Elsa Fifajanti (kanan) ketua Panwaslu Kota Mojokerto bersama anggota menggelar sosialisasi pengawasan partisipatif. [kariyadi/bhirawa].

Kota Mojokerto, Bhirawa
Kewenangan Panwaslu dalam Pemilihan Kepala Daerah (Pilkada)  mengalami perubahan signifikan seiring dengan lahirnya UU No 10/2016. Jiia regulasi sebelumnya,  Panwaslu hanya bekerja secara pasif,  dalam regulasi baru ini memberikan kewenangan lebih luas.  Diantaranya jika ada masyarakat yang terbukti melakukan praktek money politik,  baik pemberi maupun penerima bisa dipidanakan.
“Dan jika terbukti juga bahwa praktek money politik itu atas perintah salah satu kontestan Pilkada,  maka pencalonannya bisa dianulir, ” kata Elsa Fifajanti,  Ketua Panwaslu Kota Mojokerto dalam sosialisasi pengawasan partisipatif dihadapan sejumlah media,  Rabu (26/12) malam.

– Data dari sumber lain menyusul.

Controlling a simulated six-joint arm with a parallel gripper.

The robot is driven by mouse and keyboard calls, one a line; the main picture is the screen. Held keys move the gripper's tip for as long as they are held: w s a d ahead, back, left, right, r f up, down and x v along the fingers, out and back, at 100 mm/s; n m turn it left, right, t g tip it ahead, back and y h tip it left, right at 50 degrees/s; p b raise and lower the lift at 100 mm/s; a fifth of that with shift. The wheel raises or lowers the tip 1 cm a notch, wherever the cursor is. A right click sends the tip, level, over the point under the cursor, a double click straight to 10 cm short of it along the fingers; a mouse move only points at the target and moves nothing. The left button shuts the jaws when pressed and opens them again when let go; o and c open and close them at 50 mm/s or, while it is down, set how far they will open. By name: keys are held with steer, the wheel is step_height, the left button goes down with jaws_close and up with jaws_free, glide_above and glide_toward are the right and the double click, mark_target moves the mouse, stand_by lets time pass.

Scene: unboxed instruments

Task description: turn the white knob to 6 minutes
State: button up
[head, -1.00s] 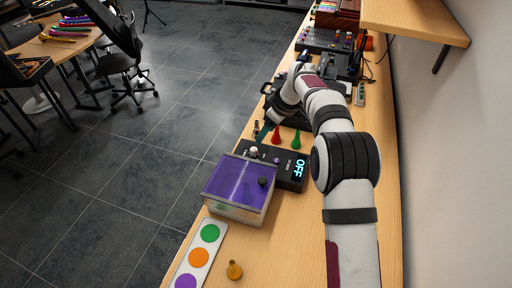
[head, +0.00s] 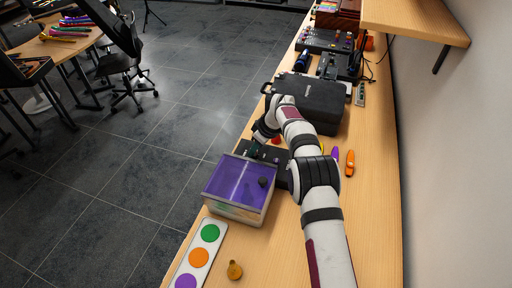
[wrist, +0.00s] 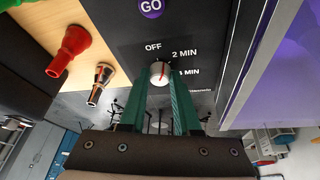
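The white knob (wrist: 159,73) sits on the dark timer panel (wrist: 205,30). The printed labels OFF and 2 MIN show beside it, and another MIN label is partly covered. A red line marks the knob's face; its exact setting is hard to read. My gripper (wrist: 159,80) has its two green fingers apart, one on each side of the knob. I cannot tell whether they touch it. In the head view the timer box (head: 272,176) is partly behind my arm, its display is hidden, and my gripper (head: 253,149) is over the knob's end.
A clear box with a purple lid (head: 238,182) stands close in front of the timer. A black case (head: 312,103) lies behind. A purple GO button (wrist: 151,7) is on the panel.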

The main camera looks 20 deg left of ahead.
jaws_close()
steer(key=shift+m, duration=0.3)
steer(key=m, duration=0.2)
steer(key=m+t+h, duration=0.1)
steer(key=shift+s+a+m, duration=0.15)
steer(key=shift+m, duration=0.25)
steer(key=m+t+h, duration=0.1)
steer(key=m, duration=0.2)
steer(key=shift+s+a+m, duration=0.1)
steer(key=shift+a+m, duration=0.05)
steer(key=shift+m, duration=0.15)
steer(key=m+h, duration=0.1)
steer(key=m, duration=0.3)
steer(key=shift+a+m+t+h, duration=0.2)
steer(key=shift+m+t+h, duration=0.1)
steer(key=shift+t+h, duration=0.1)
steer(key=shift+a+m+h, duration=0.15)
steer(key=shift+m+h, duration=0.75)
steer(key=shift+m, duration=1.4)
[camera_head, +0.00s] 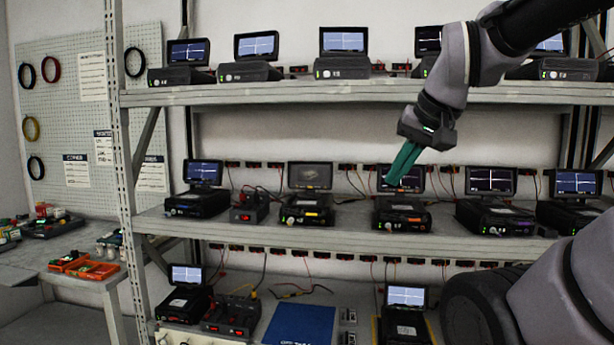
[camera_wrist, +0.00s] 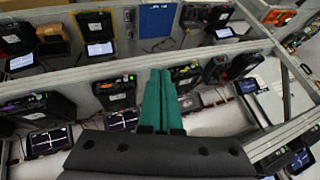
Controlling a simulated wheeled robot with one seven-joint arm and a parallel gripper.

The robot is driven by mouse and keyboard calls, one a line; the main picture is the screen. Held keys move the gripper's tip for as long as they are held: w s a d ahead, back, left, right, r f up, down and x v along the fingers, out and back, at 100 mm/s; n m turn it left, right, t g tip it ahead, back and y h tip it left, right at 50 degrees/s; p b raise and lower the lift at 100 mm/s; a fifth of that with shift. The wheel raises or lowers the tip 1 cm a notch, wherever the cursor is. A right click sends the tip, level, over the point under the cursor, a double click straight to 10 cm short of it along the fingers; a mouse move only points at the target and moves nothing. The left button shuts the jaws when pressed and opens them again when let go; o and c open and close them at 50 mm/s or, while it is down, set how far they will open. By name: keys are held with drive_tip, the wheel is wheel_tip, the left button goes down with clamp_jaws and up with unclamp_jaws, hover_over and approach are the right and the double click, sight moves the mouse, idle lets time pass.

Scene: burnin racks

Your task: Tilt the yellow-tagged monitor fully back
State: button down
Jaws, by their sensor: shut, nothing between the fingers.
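Black units with hinged screens stand on the middle shelf. One unit with a yellow-looking tag (camera_head: 304,213) carries a greyish monitor screen (camera_head: 310,176), left of my gripper. The unit to its right has an orange-looking tag (camera_head: 403,217); its lit screen (camera_head: 412,178) is partly hidden by my fingers. The tags are small, so their colours are hard to tell apart. My gripper (camera_head: 396,180) has teal fingers, pointing down and left in front of that right-hand screen; contact cannot be told. The fingers are together and empty, also in the wrist view (camera_wrist: 161,75).
The top shelf (camera_head: 340,93) and the middle shelf (camera_head: 340,240) bound the space around my gripper. More units stand on both sides, including a purple-tagged one (camera_head: 497,218). Red and black cables hang behind. A blue panel (camera_head: 300,324) lies below.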

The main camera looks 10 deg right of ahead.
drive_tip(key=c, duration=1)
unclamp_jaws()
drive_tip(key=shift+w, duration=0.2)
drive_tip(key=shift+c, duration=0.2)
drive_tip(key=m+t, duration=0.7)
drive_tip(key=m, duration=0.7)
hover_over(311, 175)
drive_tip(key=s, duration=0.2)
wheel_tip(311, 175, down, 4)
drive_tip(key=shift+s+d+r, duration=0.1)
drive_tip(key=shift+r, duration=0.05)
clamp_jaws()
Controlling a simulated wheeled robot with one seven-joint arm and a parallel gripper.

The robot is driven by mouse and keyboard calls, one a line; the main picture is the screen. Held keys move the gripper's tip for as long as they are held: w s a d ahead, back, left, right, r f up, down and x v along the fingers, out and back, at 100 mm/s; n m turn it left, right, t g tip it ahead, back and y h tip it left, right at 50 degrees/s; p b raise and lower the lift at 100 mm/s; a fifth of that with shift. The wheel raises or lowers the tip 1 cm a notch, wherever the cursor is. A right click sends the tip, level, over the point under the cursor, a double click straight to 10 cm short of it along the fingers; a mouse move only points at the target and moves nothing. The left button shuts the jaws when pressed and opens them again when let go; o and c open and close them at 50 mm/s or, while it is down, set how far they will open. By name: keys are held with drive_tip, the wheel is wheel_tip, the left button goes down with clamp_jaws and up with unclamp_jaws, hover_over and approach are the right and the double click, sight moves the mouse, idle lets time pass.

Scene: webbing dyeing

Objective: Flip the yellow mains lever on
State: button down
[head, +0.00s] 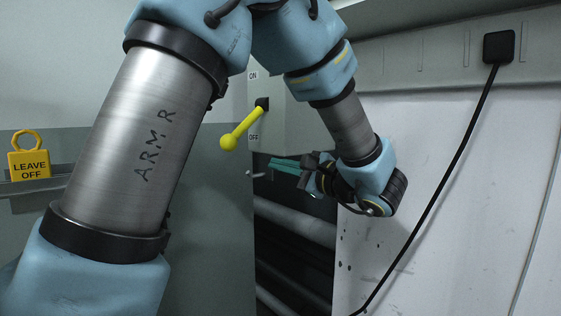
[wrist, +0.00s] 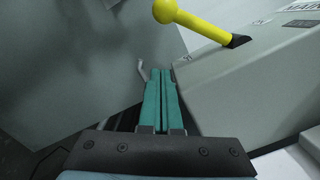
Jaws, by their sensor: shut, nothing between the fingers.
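The yellow mains lever (head: 244,128) sticks out from a grey switch box (head: 291,115) in the middle of the head view. Its round knob points down and to the left, nearer the OFF label than the ON label above. My gripper (head: 274,166) is below the lever, its teal fingers pointing left, apart from it. In the wrist view the lever (wrist: 192,21) is at the top, beyond and above my gripper (wrist: 161,72). The fingers are shut together with nothing between them. The lever's pivot shows as a dark slot on the box.
A yellow LEAVE OFF padlock tag (head: 29,160) is on a ledge at the left. A black cable (head: 440,183) runs down the white panel at the right from a black socket (head: 498,46). Grey pipes (head: 292,222) lie in the dark gap below my gripper.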

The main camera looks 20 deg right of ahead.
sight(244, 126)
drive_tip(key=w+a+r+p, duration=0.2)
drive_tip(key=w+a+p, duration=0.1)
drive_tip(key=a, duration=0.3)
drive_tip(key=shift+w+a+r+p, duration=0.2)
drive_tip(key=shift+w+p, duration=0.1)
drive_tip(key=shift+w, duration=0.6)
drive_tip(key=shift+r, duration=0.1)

Agar pemgawasan lebih luas dan efektif,  kata Elsa,  Panwaslu Kota Mojokerto melibatkan masyarakat secara langsung. Selain itu,  dalam penindakan kecurangan dalam pemilu baik pilwali, pilgub dan pileg, Panwalu Kota Mojokerto juga menggandeng unsur kepolisian dan kejaksaan yang tergabung dalam Sentra Penegakan Hukum Terpadu (Sentra Gakkumdu). eg
“Dalam pilwali, pilgub dan pileg  bagi-bagi uang kepada pemilih menjelang pencoblosan memang sangat rawan.  Sesuai UU Nomor 10 Tahun 2016 tentang Pilkada secara tegas mengatur sanksi untuk pemberi dan penerima politik uang dan itu masuk kategori pelanggaran Pidana, ” ujar perempuan dengan latar belakang jurnalis ini.

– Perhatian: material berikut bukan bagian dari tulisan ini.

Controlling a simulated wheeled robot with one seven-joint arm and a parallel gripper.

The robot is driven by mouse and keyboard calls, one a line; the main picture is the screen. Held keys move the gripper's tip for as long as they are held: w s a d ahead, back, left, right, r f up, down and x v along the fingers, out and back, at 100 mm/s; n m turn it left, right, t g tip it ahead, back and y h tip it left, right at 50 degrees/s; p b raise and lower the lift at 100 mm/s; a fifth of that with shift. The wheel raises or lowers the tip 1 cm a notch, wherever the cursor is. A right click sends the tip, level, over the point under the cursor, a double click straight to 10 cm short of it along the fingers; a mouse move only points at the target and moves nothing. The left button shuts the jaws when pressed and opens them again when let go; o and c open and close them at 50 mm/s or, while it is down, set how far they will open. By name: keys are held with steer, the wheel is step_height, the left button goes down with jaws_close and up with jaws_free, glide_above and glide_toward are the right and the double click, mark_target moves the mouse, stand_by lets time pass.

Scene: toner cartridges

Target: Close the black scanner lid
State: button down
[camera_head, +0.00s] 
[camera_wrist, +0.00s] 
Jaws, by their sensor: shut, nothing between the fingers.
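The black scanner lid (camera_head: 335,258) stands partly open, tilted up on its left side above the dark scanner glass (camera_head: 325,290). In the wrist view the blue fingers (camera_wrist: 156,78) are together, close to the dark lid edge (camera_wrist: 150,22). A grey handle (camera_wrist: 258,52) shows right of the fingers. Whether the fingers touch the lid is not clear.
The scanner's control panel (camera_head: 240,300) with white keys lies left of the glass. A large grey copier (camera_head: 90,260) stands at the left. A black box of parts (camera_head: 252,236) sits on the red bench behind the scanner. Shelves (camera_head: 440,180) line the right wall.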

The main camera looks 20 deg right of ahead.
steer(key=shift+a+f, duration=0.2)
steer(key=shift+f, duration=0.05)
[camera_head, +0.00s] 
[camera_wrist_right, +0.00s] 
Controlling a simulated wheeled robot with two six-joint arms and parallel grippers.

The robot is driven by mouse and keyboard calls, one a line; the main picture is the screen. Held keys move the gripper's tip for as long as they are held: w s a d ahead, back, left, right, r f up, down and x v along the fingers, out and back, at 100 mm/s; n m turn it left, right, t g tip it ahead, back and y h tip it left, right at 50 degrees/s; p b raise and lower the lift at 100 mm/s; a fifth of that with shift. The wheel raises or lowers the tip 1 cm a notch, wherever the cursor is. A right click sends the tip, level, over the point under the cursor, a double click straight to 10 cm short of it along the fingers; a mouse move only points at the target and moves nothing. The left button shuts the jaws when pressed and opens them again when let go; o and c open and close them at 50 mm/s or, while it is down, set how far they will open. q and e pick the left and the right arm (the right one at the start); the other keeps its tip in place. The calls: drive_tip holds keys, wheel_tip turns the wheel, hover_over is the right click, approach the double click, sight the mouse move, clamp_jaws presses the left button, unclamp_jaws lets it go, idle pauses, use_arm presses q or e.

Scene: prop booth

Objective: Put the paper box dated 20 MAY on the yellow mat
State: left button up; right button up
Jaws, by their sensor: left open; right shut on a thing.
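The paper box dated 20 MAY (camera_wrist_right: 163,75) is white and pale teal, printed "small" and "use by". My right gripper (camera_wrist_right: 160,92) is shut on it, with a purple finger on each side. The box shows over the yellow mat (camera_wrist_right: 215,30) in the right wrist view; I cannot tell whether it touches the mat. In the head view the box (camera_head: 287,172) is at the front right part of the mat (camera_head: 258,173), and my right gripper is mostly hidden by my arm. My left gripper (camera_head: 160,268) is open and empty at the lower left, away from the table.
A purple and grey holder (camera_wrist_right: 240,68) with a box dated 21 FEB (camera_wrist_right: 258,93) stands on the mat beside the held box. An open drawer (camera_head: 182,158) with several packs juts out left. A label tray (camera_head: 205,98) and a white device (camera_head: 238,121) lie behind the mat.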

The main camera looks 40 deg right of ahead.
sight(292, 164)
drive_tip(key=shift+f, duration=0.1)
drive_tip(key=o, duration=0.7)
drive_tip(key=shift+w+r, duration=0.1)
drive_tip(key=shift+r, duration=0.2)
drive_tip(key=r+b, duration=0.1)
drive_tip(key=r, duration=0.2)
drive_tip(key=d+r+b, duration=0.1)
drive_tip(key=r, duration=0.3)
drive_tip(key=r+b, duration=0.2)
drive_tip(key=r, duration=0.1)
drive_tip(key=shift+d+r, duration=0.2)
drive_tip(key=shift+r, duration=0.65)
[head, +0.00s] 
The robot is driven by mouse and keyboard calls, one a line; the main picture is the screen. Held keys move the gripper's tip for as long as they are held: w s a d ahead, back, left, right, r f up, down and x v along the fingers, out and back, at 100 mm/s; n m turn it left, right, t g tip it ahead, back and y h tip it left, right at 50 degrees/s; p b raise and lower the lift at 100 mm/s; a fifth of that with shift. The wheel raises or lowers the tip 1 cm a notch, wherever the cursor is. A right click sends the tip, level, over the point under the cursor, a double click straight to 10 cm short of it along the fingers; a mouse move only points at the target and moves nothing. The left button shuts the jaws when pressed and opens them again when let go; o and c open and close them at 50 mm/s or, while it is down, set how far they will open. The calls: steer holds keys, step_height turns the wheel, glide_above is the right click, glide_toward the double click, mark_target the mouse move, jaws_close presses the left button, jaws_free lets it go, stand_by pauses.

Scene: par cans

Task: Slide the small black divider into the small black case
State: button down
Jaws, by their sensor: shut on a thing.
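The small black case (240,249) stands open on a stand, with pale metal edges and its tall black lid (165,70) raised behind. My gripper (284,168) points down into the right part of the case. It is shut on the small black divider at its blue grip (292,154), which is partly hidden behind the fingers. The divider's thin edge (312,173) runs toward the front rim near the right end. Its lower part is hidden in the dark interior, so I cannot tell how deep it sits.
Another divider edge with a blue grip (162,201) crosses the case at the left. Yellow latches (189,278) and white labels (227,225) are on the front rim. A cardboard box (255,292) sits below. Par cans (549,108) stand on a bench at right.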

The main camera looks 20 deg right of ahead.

Elsa membeberkan,  sesuai ketentuan sanksi politik uang dalam UU Pilkada tercantum dalam Pasal 187 poin A hingga D. Dalam pasal itu disebut bahwa orang yang terlibat politik uang sebagai pemberi bisa dipenjara paling singkat 36 bulan dan paling lama 72 bulan. Selain hukuman badan, pelaku juga dikenakan denda paling sedikit Rp 200 juta dan paling banyak Rp 1 miliar.

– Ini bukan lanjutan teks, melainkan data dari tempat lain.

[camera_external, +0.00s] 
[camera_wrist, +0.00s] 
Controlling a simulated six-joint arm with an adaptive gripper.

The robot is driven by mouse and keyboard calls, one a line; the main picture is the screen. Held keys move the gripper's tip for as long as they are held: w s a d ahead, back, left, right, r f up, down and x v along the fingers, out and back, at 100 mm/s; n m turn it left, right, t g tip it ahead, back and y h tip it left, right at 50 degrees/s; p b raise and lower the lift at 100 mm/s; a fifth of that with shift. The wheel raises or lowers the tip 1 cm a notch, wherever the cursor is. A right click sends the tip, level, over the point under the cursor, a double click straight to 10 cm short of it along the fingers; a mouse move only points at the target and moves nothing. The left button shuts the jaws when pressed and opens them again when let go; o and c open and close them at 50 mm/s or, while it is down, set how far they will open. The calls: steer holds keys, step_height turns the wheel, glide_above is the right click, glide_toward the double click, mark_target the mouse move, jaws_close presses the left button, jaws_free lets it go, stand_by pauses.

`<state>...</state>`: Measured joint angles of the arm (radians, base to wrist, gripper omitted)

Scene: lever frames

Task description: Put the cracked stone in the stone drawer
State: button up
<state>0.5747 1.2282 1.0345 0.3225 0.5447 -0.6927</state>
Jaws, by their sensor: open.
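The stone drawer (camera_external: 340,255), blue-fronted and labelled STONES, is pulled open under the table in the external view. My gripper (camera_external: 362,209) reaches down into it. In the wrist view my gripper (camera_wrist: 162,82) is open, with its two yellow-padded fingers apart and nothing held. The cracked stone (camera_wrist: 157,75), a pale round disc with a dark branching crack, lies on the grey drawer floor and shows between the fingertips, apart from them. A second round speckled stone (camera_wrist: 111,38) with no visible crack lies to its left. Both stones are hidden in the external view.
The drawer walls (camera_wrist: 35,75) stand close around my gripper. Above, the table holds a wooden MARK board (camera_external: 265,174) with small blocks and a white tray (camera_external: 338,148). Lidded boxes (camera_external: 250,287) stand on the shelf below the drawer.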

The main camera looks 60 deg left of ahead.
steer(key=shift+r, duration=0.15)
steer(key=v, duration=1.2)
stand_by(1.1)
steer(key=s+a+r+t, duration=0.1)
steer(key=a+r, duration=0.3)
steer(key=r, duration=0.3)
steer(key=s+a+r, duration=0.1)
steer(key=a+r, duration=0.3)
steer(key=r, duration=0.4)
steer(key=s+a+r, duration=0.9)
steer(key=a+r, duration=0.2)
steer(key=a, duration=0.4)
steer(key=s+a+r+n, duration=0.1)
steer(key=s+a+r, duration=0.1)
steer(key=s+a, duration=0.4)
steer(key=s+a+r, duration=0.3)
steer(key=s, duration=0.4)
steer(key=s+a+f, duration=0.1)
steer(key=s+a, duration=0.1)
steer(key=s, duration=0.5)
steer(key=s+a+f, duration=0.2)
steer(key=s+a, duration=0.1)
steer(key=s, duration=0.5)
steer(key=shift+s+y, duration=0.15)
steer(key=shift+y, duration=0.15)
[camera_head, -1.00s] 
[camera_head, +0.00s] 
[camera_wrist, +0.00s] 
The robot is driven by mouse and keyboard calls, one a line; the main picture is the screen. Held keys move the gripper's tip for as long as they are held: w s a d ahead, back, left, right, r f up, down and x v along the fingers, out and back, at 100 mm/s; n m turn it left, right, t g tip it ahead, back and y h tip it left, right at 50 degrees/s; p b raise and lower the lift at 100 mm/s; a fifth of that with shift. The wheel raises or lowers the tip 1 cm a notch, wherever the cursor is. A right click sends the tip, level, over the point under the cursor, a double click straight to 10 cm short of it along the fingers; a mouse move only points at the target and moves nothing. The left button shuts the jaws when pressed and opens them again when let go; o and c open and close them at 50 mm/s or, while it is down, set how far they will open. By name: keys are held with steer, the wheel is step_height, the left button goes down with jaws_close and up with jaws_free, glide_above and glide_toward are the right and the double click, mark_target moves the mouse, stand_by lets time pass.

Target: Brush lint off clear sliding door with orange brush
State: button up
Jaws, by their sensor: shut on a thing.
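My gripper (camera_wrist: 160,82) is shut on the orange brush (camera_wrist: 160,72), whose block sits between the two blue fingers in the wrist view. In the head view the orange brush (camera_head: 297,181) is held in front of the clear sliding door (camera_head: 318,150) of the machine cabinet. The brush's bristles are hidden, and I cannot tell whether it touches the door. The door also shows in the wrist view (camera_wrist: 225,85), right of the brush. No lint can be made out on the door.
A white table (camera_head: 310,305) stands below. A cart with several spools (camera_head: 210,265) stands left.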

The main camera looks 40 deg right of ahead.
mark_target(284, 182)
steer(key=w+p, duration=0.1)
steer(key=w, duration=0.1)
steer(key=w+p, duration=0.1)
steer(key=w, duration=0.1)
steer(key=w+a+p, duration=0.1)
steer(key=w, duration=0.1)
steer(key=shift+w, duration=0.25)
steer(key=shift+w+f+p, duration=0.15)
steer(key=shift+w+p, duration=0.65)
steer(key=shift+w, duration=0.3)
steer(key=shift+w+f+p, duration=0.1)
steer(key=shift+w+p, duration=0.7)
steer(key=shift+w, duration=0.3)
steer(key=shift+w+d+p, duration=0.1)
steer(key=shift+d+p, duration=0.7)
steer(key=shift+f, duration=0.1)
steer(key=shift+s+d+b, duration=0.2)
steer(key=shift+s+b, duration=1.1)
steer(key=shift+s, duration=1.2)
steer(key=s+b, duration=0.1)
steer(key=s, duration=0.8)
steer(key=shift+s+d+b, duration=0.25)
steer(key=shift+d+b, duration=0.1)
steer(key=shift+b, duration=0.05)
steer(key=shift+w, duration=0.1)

Ditambahkan Elsa,  stiap laporan dugaan kecurangan dalam bentuk politik uang yang masuk, akan ditindaklanjuti oleh Panwaslu dengan batas waktu 5 hari untuk mengumpulkan alat bukti.
“Selanjutnya laporan itu kita  plenokan untuk menentukan jenis pelanggaran. Kalau memenuhi unsur pidana, kita bawa ke Sentra Gakkumdu hingga akhirnya masuk ke persidangan, ” urai Elsa.
Ulil Absor Komisioner Divisi Pengawasan dan Pencegahan Panwaslu Kota menambahkan, bajwa model pengawasan partisipatif dipilih juga akibat semakin banyaknya bentuk-bentuk kecurangan. Hal ini seiring kemajuan teknologi informasi.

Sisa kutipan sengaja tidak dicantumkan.